There are 1 best solutions below

4
On

How did you measure execution time? Note that the actual FFT is done with fftwf_execute. The rest is initialization and cleaning up. See the code below (if you are not on Linux modify time_in_secs to fit to your system). On my computer the code below takes around 10 seconds with one thread, 6 seconds with two threads and around 3.6 seconds with four threads. That's for the FFT part (t3-t2).

#include <iostream>
#include <time.h>
#include <fftw3.h>
#define ROW 100000
#define COL 1000

double
time_in_secs()
{
  struct timespec   t;

  clock_gettime( CLOCK_MONOTONIC /* CLOCK_PROCESS_CPUTIME_ID */, &t );

  return (double)t.tv_sec + 1.0E-09 * (double)t.tv_nsec;
}


int main() {
        fftwf_complex *in = (fftwf_complex *)calloc(ROW*COL,sizeof(fftwf_complex));
        fftwf_complex *out = (fftwf_complex *)calloc(ROW*COL,sizeof(fftwf_complex));

        // generating random data
        for(uint32_t i = 0 ; i < ROW*COL ; i++) {
            in[i][0] = i+1;
            in[i][1] = i+2;
        }
        int thread_number = 6;
        
        double  t1 = time_in_secs();
        
        fftwf_plan_with_nthreads(thread_number);
        int h = fftwf_init_threads();
        fftwf_plan p = fftwf_plan_dft_2d(ROW,COL,in,out,FFTW_FORWARD,FFTW_ESTIMATE);
        
        double  t2 = time_in_secs();
        
        fftwf_execute(p);
        
        double  t3 = time_in_secs();
        
        fftwf_destroy_plan(p);
        fftwf_cleanup_threads();
        
        std::cout << "Time for init: " << t2-t1 << " sec\n";
        std::cout << "Time for FFT:  " << t3-t2 << " sec\n";
        std::cout << "Total time:    " << t3-t1 << " sec\n";
        std::cout << "# threads:     " << thread_number << '\n';
}

Speeding up the initialization process can be done utilizing wisdom as shown below. In the first run of the program the wisdom file will not be found. Computation of the plan takes its time. In successive calls the wisdom will be used for accelerated computation of the plan.

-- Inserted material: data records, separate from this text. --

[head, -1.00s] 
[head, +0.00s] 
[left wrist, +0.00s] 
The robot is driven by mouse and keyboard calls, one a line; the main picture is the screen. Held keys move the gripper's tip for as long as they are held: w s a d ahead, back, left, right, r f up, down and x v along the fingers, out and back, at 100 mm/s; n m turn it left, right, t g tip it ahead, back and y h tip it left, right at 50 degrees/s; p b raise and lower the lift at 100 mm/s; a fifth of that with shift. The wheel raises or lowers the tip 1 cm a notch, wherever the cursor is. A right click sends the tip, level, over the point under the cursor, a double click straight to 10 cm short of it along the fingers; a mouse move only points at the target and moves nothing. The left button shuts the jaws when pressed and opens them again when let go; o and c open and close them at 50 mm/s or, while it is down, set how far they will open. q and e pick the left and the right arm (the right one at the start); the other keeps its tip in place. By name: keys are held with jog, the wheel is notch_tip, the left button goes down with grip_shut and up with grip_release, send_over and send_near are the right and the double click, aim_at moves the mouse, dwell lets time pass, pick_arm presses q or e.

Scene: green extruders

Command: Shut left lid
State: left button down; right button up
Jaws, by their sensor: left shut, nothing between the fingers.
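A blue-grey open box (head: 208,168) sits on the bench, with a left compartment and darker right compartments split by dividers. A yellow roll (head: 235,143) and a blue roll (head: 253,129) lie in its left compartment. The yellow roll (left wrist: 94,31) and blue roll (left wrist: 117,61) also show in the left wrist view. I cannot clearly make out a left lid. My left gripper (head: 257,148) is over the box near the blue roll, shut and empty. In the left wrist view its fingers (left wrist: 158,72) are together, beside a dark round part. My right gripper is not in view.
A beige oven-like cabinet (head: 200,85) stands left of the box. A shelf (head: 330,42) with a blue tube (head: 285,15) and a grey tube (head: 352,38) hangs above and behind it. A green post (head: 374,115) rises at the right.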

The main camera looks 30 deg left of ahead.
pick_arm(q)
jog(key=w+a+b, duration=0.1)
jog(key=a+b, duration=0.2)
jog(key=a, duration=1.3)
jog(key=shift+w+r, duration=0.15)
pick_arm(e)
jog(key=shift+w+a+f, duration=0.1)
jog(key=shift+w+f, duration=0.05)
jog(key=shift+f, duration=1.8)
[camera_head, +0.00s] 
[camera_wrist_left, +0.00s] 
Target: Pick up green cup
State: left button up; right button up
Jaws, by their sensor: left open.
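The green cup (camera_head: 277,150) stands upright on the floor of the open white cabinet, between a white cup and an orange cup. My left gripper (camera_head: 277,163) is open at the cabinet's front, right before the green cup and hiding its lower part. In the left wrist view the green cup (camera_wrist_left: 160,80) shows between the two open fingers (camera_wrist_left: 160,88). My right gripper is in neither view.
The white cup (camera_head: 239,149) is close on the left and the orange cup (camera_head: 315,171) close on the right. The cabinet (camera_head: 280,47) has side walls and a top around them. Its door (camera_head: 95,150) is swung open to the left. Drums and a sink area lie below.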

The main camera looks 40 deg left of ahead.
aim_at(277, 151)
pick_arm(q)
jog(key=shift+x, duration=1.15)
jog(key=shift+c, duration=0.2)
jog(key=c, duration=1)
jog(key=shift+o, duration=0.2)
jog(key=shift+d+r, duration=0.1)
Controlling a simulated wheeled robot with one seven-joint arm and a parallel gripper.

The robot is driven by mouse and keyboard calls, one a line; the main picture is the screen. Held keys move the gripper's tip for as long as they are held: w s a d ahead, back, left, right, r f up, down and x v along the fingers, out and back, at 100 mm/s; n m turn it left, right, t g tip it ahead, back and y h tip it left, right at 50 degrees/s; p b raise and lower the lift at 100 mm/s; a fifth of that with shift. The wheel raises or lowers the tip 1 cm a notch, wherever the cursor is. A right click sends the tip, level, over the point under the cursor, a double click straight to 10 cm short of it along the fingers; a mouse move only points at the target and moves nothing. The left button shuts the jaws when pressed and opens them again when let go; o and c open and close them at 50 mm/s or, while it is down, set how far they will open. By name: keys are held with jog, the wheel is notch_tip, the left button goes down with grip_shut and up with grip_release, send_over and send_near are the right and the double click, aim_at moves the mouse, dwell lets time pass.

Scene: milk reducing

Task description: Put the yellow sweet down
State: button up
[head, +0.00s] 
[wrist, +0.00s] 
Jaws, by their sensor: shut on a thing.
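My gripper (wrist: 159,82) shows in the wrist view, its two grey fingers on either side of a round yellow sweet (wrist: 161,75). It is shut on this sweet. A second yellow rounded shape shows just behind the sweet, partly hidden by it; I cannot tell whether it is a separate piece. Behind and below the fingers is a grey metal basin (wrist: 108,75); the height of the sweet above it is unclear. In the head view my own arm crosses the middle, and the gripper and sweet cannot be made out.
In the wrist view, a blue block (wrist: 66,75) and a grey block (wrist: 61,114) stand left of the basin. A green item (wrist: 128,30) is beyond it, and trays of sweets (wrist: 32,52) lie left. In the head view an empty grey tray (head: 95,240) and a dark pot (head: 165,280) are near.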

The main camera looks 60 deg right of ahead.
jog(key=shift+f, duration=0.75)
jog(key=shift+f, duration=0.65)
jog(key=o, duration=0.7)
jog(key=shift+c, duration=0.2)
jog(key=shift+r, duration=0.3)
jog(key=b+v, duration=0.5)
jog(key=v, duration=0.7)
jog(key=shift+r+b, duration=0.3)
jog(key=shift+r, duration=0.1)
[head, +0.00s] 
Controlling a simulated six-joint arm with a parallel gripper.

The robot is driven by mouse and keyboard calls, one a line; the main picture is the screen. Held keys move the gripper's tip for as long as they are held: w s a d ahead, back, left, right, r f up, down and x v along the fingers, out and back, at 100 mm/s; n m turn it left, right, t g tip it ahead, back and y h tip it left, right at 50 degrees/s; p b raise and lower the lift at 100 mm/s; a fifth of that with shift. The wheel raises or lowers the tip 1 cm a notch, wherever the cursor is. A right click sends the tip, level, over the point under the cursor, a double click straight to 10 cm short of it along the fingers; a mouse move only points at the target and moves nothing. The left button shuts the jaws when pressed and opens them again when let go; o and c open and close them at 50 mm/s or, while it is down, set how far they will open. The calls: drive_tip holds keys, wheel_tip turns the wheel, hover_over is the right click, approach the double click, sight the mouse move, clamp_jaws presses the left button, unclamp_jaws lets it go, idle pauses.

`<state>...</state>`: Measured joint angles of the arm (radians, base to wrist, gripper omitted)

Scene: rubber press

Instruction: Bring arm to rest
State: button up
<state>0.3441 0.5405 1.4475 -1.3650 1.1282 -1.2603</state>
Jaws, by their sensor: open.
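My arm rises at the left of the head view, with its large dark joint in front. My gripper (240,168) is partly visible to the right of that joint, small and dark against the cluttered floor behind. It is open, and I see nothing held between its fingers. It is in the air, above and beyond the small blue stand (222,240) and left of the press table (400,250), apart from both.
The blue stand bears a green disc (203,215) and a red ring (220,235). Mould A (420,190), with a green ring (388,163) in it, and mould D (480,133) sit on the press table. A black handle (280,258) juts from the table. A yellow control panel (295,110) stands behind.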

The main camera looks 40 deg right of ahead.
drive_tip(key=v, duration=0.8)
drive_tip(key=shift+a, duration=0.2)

Notice that fftwf_init_threads must be called before the wisdom file gets read.

        double  t1 = time_in_secs();
        
        fftwf_plan_with_nthreads(thread_number);
        int h = fftwf_init_threads();
        
        const char * wisdom_file = "fftw_wisdom.dat";
        FILE   *w_file= fopen( wisdom_file, "r" );
        if( w_file )
        {
          int ec = fftwf_import_wisdom_from_file( w_file );
          fclose( w_file );
          std::cout << "Read wisdom file " << ec << '\n';
        }
        else
        {
          std::cout << "No wisdom file found\n";
        }
        
        fftwf_plan p = fftwf_plan_dft_2d(ROW,COL,in,out,FFTW_FORWARD,FFTW_MEASURE);
         
        w_file= fopen( wisdom_file, "w" );
        if( w_file )
        {
          fftwf_export_wisdom_to_file( w_file );
          fclose( w_file );
          std::cout << "Wrote wisdom file\n";
        }
        
        double  t2 = time_in_secs();

Compared to the initial example we have set the planner flag to FFTW_MEASURE. This makes the effect of wisdom storage more pronounced.